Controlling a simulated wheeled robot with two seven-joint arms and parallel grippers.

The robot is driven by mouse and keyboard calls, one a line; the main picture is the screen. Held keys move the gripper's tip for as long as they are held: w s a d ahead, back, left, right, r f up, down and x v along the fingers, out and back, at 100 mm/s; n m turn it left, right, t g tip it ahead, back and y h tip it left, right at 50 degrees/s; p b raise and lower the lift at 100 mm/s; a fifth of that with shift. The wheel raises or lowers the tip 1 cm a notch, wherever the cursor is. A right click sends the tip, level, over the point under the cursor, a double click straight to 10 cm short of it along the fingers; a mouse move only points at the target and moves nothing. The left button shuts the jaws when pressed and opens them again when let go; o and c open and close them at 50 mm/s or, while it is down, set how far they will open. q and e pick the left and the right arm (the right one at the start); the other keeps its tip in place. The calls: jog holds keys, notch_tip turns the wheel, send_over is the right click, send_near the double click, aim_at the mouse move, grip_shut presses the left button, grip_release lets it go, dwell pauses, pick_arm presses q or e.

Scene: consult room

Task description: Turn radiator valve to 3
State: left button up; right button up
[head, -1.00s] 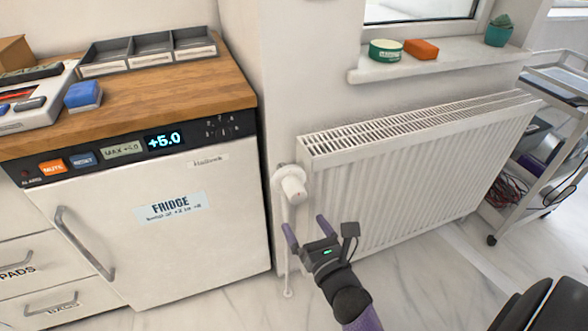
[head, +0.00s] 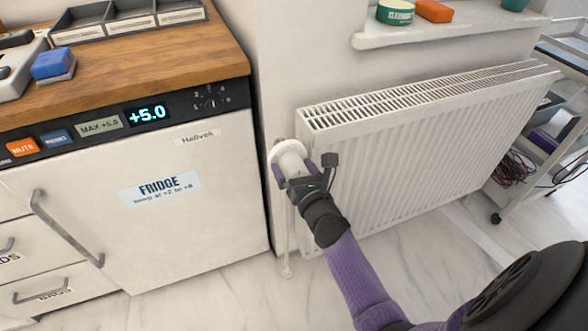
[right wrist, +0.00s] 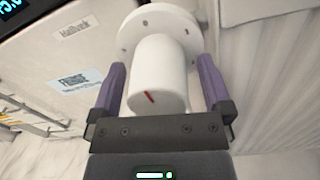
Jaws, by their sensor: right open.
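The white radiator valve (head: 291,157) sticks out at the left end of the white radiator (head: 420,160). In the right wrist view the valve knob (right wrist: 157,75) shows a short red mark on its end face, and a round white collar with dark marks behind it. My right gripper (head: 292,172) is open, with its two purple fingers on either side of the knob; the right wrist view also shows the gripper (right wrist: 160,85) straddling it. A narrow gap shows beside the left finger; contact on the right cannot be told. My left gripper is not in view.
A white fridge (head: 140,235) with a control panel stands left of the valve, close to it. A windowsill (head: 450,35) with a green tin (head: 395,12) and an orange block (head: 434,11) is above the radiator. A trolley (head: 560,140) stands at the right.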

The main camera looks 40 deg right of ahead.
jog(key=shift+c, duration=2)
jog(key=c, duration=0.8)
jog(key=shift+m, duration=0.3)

_____

- _Task to complete_
Return to the listing above and set it down exactly, leaving out its pictures.

- _Result of the exercise_
Controlling a simulated wheeled robot with two seven-joint arms and parallel grippers.

The robot is driven by mouse and keyboard calls, one a line; the main picture is the screen. Held keys move the gripper's tip for as long as they are held: w s a d ahead, back, left, right, r f up, down and x v along the fingers, out and back, at 100 mm/s; n m turn it left, right, t g tip it ahead, back and y h tip it left, right at 50 degrees/s; p b raise and lower the lift at 100 mm/s; a fifth of that with shift. The wheel raises or lowers the tip 1 cm a notch, wherever the cursor is. A right click sends the tip, level, over the point under the cursor, a double click straight to 10 cm short of it along the fingers; a mouse move only points at the target and moves nothing. The left button shuts the jaws when pressed and opens them again when let go; o and c open and close them at 50 mm/s or, while it is down, set how far they will open. q and e pick the left and the right arm (the right one at the start); the other keeps its tip in place. The calls: jog holds keys, notch_tip turns the wheel, send_over is the right click, send_near the double click, aim_at the mouse move, grip_shut presses the left button, grip_release lets it go, dwell pauses, pick_arm presses q or e.

Scene: consult room

Task description: Turn radiator valve to 3
State: left button up; right button up
[head, -1.00s] 
[head, +0.00s] 
[right wrist, +0.00s] 
Jaws, by their sensor: right open.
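The white radiator valve (head: 291,157) sticks out at the left end of the white radiator (head: 420,160). In the right wrist view the valve knob (right wrist: 157,75) shows a short red mark on its end face, and a round white collar with dark marks behind it. My right gripper (head: 292,172) is open, with its two purple fingers on either side of the knob; the right wrist view also shows the gripper (right wrist: 160,85) straddling it. A narrow gap shows beside the left finger; contact on the right cannot be told. My left gripper is not in view.
A white fridge (head: 140,235) with a control panel stands left of the valve, close to it. A windowsill (head: 450,35) with a green tin (head: 395,12) and an orange block (head: 434,11) is above the radiator. A trolley (head: 560,140) stands at the right.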

The main camera looks 40 deg right of ahead.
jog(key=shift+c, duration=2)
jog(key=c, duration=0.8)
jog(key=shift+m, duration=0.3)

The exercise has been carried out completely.